Al final, cuando por fin piensas que has observado los indicadores mínimos que den al menos un espectro mediocre de la contingencia mundial, te das cuenta de lo aberrante que es lo que haces, de lo limitado que te encuentras, de lo poco y nada que sabes acerca de ti mismo y de los otros; y para solucionarlo decides no leer sobre “actualidad” (o sea, los revolcones políticos y sociales de índole mayoritariamente sensacionalistas), consciente al fin de su banalidad, para buscar refugio en aquella cálida, anquilosada pero absolutamente incomprensible madre llamada arte, que en realidad es una divorciada loca muy verborreica que no sabe lo que dice, pero que es muy convincente por cuanto críptica. Te sientes a gusto en los baremos inconscientes que parecen controlarla, porque en esa inconsciencia, que es en verdad ignorancia, piensas radican las grandes verdades del universo. Sectario, persigues con sed insaciable los nombres de tus nuevos líderes: Béla Tarr, José Lezama, John Coetzee, te sumerges humildemente en sus discursos y los haces tuyos, esperando alcanzar la iluminación de repente, el gran insight que dé con la solución al problema del hambre, calentamiento global, las guerras étnico religiosas, el gas con Argentina, o sea, contra el egoísmo inherente a nuestra especie. Pero eso es otra historia, otro drama inabordable e inentendible, algo inútil de analizar, de pensar; algo en que no vale la pena invertir el tiempo que sí gastas recorriendo páginas, dejando atrás lo obsoleto, lo de ayer, ignorando absolutamente los kilos de historia-vidas perdidos en cuanto blog hedonista, o quizás bello, perdido por ahí.
Inmediatamente tomas conciencia de la ferocidad del medio cibernético, y te da pena por todos los miserables reprimidos que tímidamente asoman a diario en un recodo desconocido anunciando la creación de su fotolog, de su presencia irrelevante en un panorama sobrecargado y déspota. Son ellos los que con el tiempo, quizás en un momento de lucidez, terminan abortándose, abduciéndose, y desapareciendo de la misma forma en que aparecieron: sin que nadie se dé cuenta.
Tú te encuentras de repente sobrecogido por una paradojal sensación de vacío, ¿cómo puede ser posible, con tanto avance, con un lector de noticias tan eficaz, con la filmografía casi completa de Béla Tarr, saberse tan irrelevante? No entiendes cómo te sientes absolutamente insustancial y liviano, contravenido, sin peso alguno. Te conformas diciendo que no importa, que no te importa, así como a nadie le importa nada excepto sobrevivir de la mejor manera posible.

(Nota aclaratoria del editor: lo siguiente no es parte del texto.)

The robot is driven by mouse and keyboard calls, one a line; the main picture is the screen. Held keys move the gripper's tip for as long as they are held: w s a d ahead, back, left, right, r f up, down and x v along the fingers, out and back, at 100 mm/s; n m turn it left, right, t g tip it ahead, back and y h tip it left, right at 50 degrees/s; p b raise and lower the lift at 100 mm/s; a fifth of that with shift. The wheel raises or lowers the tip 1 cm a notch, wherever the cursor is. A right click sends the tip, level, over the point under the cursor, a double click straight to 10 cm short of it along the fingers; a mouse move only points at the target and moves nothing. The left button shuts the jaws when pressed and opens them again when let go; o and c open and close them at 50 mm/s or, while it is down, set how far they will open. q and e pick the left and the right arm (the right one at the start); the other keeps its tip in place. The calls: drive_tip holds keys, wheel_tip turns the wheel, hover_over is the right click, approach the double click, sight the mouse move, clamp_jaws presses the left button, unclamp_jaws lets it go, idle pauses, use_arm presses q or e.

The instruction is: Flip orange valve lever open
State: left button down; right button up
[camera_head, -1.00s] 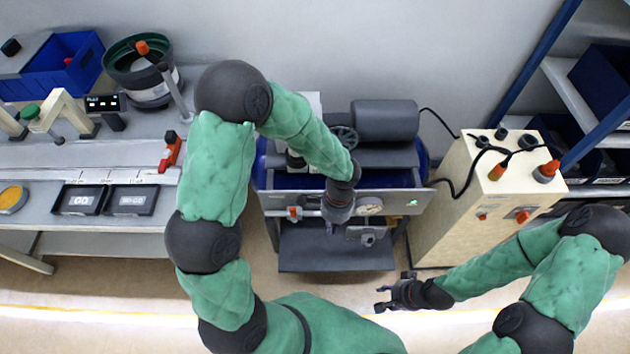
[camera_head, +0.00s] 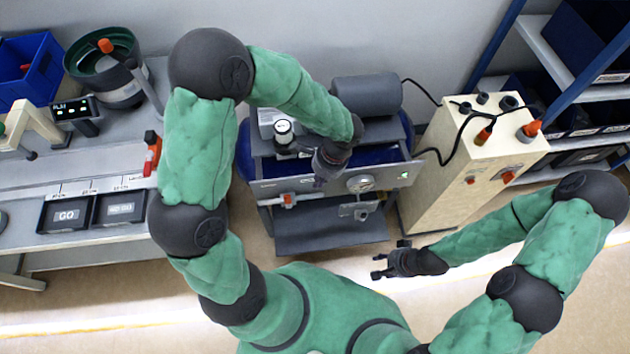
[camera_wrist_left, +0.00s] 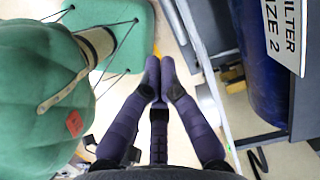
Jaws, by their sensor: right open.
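The orange valve lever (camera_head: 289,199) is a small orange piece on a pale pipe along the front of the grey and blue machine (camera_head: 262,186). My left gripper (camera_head: 319,183) hangs in front of the machine's front panel, a little right of and above the lever in the head view, apart from it. In the left wrist view its dark fingers (camera_wrist_left: 159,66) come together at the tips with nothing seen between them. I cannot make out the lever there. My right gripper (camera_head: 377,266) is open and empty, low in front of the machine.
A round gauge (camera_head: 360,183) sits on the panel right of my left gripper. A cream cabinet (camera_head: 440,170) with cables stands right of the machine. A bench (camera_head: 75,178) with a red-handled part (camera_head: 152,153) is at left. The floor in front is clear.

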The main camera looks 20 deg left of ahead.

Pero no dejas de darle vueltas al asunto. De repente se te ocurre que nunca vas a entender mínimamente el lugar en donde vives, ni por qué quieres entenderlo. Quizás nunca sepas de donde viene esa ambición, esa esperanza irracional de que, pese a la evidencia, la existencia tenga un propósito, aunque sea estúpido.
Algo más tranquilo, más desesperanzado, con los zapatos más pesados, apagas el computador y sales al patio a mirar a tu perro. Revolotea alegre corriendo esquizofrénico por entre las plantas y la maleza. El aire, todo, se te revela tan arbitrario que te alegra; en esa imprecisión, impredecebilidad; en esa trivialidad yace una naturaleza tan intensa como inabordable, y te relajas pensando que no tienes acceso a eso.
Crees que la nostalgia nace de todo lo perdido. Por infantil que parezca. De todo lo perdido, lo que se va y no vuelve, lo que se quiebra, lo antónimo a lo que avanza, al progreso, al futuro. Al futuro real, no a los sueños. Asumes que la renovación involucra reemplazos, destrucción y abandono.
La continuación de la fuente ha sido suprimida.